DOING MORE WITH SHORT PERIOD DATA: DETERMINING MAGNITUDES FROM CLIPPED AND OVER-RUN SEISMIC DATA AT MOUNT ST. HELENS

How can we calculate earthquake magnitudes when the signal is clipped and over-run? When a volcano is very active, the seismic record may saturate (i.e., the full amplitude of the signal is not recorded) or be over-run (i.e., the end of one event is covered by the start of a new event). The duration, and sometimes the amplitude, of an earthquake signal are necessary for determining event magnitudes; thus, it may be impossible to calculate earthquake magnitudes when a volcano is very active. This problem is most likely to occur at volcanoes with limited networks of short period seismometers. This study outlines two methods for calculating earthquake magnitudes when events are clipped and over-run. The first method entails modeling the shape of earthquake codas as a power law function and extrapolating duration from the decay of the function.

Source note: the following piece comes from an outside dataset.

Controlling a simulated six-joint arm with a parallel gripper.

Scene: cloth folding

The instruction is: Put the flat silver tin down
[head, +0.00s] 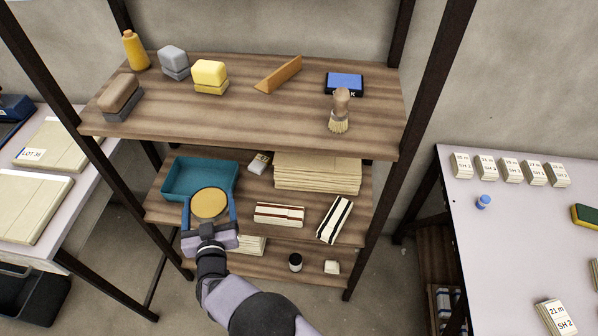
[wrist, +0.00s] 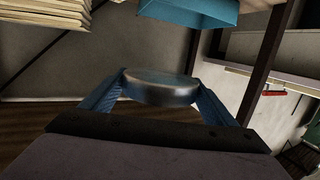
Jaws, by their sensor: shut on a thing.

The second method draws relations between clipped duration (i.e., the length of time a signal is clipped) and the full duration. These methods allow for magnitudes to be determined within 0.2 to 0.4 units of magnitude. This error is within the range of analyst hand-picks and is within the acceptable limits of uncertainty when quickly quantifying volcanic energy release during volcanic crises. Most importantly, these estimates can be made when data are clipped or over-run. These methods were developed with data from the initial stages of the 2004-2008 eruption at Mount St. Helens. Mount St. Helens is a well-studied volcano with many instruments placed at varying distances from the vent. This fact makes the 2004-2008 eruption a good place to calibrate and refine methodologies that can be applied to volcanoes with limited networks.